For now, beyond speculative interest in this type of market, there is no element of innovation that is not present in other compatible EVM networks or on Ethereum itself.
The three functions of the BRC-20 tokens
Let’s turn to an examination of the functions related to the creation of a BRC-20 token, made explicit by Binance’s research.
As mentioned, the creation of a fungible token within the Bitcoin blockchain is based on the process of inscription (hence the name “inscriptions”) of data on individual satoshis, or rather packets containing a certain amount of satoshis.
In fact, while the inscription of data on a SINGLE sat results in a non-fungible product similar to an NFT in view of the uniqueness of the essence of that unit of value, the transfer of data on packets of sats allows for the conceptual generation of a series of fungible tokens with the same characteristics in common.
These characteristics refer trivially to 3 factors, which are then those that each user must decide for himself or herself when creating a BRC-20 token:
- the name of the token;
- the supply of the token;
- rules on the minting limit.
The 3 factors are made explicit on the Bitcoin blockchain through 3 different operations, namely deployment, minting and transfer, as shown in the following picture.
The example in the photo captures the first ever experiment of BRC-20 token called with the ticker “ordi“.

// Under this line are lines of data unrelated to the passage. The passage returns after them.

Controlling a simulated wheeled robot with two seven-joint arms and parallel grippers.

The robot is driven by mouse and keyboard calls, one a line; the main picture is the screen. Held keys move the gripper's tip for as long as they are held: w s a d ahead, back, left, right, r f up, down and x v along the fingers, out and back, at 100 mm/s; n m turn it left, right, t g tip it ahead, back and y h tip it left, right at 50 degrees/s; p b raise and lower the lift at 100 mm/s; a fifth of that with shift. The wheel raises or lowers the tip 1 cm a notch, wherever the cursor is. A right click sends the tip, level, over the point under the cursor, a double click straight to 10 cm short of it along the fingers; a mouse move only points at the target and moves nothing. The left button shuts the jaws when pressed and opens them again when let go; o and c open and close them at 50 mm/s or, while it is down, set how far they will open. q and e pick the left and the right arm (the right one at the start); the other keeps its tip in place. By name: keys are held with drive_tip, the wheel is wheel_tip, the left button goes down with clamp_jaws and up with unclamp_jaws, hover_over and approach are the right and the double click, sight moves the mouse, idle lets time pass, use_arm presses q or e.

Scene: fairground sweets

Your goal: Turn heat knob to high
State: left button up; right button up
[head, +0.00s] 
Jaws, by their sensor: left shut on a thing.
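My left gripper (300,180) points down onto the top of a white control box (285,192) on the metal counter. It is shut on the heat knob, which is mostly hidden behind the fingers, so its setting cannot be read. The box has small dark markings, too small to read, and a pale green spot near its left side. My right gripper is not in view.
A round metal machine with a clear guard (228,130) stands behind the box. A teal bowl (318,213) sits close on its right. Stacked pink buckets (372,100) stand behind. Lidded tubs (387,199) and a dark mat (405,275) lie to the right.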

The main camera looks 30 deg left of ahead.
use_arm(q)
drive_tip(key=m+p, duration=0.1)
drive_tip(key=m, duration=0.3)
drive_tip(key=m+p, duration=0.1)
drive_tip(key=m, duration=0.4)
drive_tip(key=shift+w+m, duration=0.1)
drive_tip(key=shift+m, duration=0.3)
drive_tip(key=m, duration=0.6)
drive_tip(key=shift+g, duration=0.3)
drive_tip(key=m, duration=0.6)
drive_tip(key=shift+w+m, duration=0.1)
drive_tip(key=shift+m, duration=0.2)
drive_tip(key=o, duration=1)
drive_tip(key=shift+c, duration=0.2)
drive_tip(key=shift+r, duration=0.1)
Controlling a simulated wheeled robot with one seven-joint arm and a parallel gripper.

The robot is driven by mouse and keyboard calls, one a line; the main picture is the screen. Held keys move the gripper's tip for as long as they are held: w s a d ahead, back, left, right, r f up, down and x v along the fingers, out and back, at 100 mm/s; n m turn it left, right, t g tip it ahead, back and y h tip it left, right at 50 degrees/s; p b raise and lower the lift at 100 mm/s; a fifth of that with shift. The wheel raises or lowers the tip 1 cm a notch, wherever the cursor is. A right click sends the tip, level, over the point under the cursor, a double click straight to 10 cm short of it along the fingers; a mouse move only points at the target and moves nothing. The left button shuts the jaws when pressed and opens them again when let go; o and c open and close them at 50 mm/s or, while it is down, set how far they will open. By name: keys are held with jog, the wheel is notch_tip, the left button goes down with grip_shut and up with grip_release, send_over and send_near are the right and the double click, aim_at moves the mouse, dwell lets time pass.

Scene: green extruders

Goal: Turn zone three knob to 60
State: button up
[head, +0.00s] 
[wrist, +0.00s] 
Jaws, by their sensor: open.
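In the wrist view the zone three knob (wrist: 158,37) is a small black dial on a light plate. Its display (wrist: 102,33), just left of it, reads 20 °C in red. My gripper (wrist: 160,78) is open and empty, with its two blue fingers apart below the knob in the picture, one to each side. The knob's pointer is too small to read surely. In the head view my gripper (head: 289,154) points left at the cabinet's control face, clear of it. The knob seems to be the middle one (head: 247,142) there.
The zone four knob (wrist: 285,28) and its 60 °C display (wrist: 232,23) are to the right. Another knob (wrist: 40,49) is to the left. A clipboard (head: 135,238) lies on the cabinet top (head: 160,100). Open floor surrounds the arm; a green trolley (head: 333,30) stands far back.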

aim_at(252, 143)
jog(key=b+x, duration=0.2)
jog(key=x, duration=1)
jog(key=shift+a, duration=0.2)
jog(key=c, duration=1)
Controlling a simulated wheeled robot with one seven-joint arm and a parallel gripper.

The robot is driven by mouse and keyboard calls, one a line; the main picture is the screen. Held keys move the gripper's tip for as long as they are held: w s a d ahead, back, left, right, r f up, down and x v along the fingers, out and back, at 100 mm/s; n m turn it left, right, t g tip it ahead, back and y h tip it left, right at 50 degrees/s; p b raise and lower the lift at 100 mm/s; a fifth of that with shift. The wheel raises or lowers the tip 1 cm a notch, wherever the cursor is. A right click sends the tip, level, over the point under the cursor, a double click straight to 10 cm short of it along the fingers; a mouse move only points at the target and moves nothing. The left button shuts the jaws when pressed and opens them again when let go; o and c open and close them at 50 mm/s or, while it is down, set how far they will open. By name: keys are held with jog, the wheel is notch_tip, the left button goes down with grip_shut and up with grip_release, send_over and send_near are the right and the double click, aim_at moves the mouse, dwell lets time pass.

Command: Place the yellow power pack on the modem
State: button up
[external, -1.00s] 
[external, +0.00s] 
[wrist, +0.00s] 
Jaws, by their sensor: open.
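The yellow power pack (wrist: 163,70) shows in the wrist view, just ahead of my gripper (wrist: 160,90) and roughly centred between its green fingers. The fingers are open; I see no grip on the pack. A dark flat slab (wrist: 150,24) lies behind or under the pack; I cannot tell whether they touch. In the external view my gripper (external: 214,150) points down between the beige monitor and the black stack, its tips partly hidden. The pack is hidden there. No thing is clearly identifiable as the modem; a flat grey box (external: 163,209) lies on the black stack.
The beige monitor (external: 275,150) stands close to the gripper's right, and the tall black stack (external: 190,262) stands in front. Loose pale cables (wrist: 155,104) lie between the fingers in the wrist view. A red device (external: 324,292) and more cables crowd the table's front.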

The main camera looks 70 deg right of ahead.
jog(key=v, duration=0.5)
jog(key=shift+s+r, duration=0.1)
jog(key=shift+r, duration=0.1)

This token has a supply of 21 million and a minting limit of 1,000 units at a time.
This means that a user, while being able to then sell an arbitrary amount of ordi tokens in the market, can generate a maximum of 1000 ordi at a time, until the maximum threshold of 21 million is reached.
There are several platforms where a BRC-20 token can be generated and a supply and demand matching point created.
Both have incorporated a non-custodial wallet that allows performing the 3 functions just introduced, however Unisat is more professional and appropriate in this context.
In order to fund any of these two wallets and create one’s own BRC-20 token, it is necessary to make a BTC transfer from a wallet that supports the Taproot upgrade.
According to Binance, the advent of BRC-20 tokens benefits Bitcoin miners
Binance’s research team expressed an all-too-positive opinion about the advent of BRC-20 tokens although they highlighted concerns about long-term sustainability.
In particular, the trend has benefited Bitcoin miners who have received higher than usual fees from user TXs.
Since the block reward is subject to halving every 4 years, according to the logic of the halving mechanism, rewarding miners with higher transaction fees than the norm supports and benefits their operations.
They represent the most important players in the Bitcoin ecosystem, being the ones who secure the network from cyber attacks through the computing power generated.
With the successful expansion of BRC-20 tokens, miners have been pleasantly surprised by the increase in the number of transactions on the network, which has boosted their earnings by about 10%.
However, although the issue of the BRC-20 experiment creates more viable conditions for miners, it at the same time generates discontent on the user experience side.
In fact, during the explosion of this trend, many individuals experienced higher than usual transaction execution fees and confirmation wait times.
A few days ago, there were more than 400,000 transactions in Bitcoin’s mempool waiting to be confirmed and added to a block
On-chain analytics firm Glassnode pointed to a spike for the demand of “blockspace” that is highly correlated to the use of the Ordinals protocol for the generation and exchange of fungible BRC-20 tokens.
We will see if a balance can be struck between these two opposing poles, or if developments in the Lightning Network will finally put a patch on these minor problems.